Write out the listing below again, precisely as it is given.

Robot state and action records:
□ □ □ □
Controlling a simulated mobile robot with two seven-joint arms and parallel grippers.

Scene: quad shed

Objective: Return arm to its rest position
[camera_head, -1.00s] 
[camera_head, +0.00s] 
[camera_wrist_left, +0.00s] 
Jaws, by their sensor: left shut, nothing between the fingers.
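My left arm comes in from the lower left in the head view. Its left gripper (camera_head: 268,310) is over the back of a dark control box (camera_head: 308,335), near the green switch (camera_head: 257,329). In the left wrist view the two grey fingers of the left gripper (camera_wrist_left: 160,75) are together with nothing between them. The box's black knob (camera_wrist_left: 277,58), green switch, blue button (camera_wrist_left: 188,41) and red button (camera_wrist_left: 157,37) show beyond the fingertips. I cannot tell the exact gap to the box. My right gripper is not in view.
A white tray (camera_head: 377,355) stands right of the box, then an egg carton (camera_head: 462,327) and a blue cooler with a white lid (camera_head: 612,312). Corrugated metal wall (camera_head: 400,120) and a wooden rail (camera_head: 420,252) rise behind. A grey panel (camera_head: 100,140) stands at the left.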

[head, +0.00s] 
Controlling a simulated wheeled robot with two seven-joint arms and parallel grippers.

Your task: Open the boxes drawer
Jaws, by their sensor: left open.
□ □ □ □
OUTPUT BELOW -
Controlling a simulated mobile robot with two seven-joint arms and parallel grippers.

Scene: quad shed

Objective: Return arm to its rest position
[camera_head, -1.00s] 
[camera_head, +0.00s] 
[camera_wrist_left, +0.00s] 
Jaws, by their sensor: left shut, nothing between the fingers.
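My left arm comes in from the lower left in the head view. Its left gripper (camera_head: 268,310) is over the back of a dark control box (camera_head: 308,335), near the green switch (camera_head: 257,329). In the left wrist view the two grey fingers of the left gripper (camera_wrist_left: 160,75) are together with nothing between them. The box's black knob (camera_wrist_left: 277,58), green switch, blue button (camera_wrist_left: 188,41) and red button (camera_wrist_left: 157,37) show beyond the fingertips. I cannot tell the exact gap to the box. My right gripper is not in view.
A white tray (camera_head: 377,355) stands right of the box, then an egg carton (camera_head: 462,327) and a blue cooler with a white lid (camera_head: 612,312). Corrugated metal wall (camera_head: 400,120) and a wooden rail (camera_head: 420,252) rise behind. A grey panel (camera_head: 100,140) stands at the left.

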[head, +0.00s] 
Controlling a simulated wheeled robot with two seven-joint arms and parallel grippers.

Your task: Open the boxes drawer
Jaws, by their sensor: left open.

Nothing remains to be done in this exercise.